Atlantic Highlands resident Mark Fisher asked if excluding Sea Bright from the regionalization plan would leave the Tri-District with an application worthy of a blessing from the commissioner’s office.

“What are the advantages without Sea Bright that would cause the commissioner to take notice of our (application)?” Fisher said. “Just five months ago we were 95% of the way there, and all of a sudden these three boards seem hellbent on keeping other districts’ students and tax dollars out of our schools.

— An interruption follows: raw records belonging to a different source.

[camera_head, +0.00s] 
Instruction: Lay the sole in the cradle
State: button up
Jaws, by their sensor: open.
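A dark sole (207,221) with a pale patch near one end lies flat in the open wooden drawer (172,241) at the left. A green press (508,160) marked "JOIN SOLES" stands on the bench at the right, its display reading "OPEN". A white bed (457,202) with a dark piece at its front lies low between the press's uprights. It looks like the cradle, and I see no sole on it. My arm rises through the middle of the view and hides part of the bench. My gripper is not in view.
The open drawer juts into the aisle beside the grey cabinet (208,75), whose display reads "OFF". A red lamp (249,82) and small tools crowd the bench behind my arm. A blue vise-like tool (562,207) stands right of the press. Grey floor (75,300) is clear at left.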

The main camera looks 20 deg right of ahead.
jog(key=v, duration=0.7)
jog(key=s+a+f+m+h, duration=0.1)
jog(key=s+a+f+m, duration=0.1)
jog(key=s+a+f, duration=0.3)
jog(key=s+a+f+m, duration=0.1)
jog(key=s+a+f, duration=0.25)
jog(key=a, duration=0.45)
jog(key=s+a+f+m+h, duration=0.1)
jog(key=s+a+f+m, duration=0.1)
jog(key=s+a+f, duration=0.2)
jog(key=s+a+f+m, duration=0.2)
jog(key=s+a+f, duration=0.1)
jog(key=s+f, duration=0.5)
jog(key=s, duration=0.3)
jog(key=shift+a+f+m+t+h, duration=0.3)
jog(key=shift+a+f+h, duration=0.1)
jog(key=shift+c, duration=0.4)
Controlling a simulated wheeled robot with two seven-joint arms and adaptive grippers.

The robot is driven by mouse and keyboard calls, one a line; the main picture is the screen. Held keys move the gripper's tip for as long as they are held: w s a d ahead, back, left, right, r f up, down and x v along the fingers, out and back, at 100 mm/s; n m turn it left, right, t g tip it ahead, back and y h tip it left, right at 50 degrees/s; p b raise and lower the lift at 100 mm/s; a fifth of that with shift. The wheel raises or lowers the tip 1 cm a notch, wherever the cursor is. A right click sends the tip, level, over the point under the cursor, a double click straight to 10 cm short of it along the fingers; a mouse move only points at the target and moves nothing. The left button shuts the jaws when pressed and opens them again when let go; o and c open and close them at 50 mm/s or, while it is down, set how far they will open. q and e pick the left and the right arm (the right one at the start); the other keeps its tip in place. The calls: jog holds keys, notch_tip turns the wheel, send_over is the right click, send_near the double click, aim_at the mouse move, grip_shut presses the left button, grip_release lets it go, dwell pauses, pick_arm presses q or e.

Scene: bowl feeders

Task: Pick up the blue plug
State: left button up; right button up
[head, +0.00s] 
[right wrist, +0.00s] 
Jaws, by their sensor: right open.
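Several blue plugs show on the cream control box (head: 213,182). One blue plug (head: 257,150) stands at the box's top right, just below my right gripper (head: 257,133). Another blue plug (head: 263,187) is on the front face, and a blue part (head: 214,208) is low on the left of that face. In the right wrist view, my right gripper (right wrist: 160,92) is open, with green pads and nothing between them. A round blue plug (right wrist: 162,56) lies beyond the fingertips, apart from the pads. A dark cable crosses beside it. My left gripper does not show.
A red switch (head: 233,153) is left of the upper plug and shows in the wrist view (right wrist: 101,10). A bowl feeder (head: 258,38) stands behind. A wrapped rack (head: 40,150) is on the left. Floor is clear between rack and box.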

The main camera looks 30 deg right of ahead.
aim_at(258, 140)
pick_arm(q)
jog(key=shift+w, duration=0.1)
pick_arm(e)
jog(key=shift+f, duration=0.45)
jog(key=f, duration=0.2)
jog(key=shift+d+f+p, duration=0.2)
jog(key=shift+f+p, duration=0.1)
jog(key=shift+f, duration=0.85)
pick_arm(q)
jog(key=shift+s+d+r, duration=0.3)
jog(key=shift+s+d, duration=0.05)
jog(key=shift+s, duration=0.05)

It’s mind-boggling to me.”

According to Henry Hudson Tri-District Superintendent Tara Beam, if the commissioner’s office approves the application for a limited regionalization district, the boards of education hope to put a referendum for regionalization before Atlantic Highlands and Highlands voters in September.

“If that referendum is successful, we would then have a limited amount of time to implement the regionalization of our three schools, and would immediately move forward with the condensing of our boards,” said Beam, explaining that three separate boards of education with 25 total members would be reduced to a single body of nine members. “We would start 2024 as a regional district.”

Beam said that, ultimately, what the Tri-District is permitted to do in regard to regionalization is the decision of the commissioner’s office.

“What we can do depends on what the commissioner allows us to do. Our hope is that the commissioner will hear this part of our plan, and allow us to proceed with the regionalization of our three schools, while the Sea Bright piece is worked out,” Beam said. “We want to put this on the ballot in September.”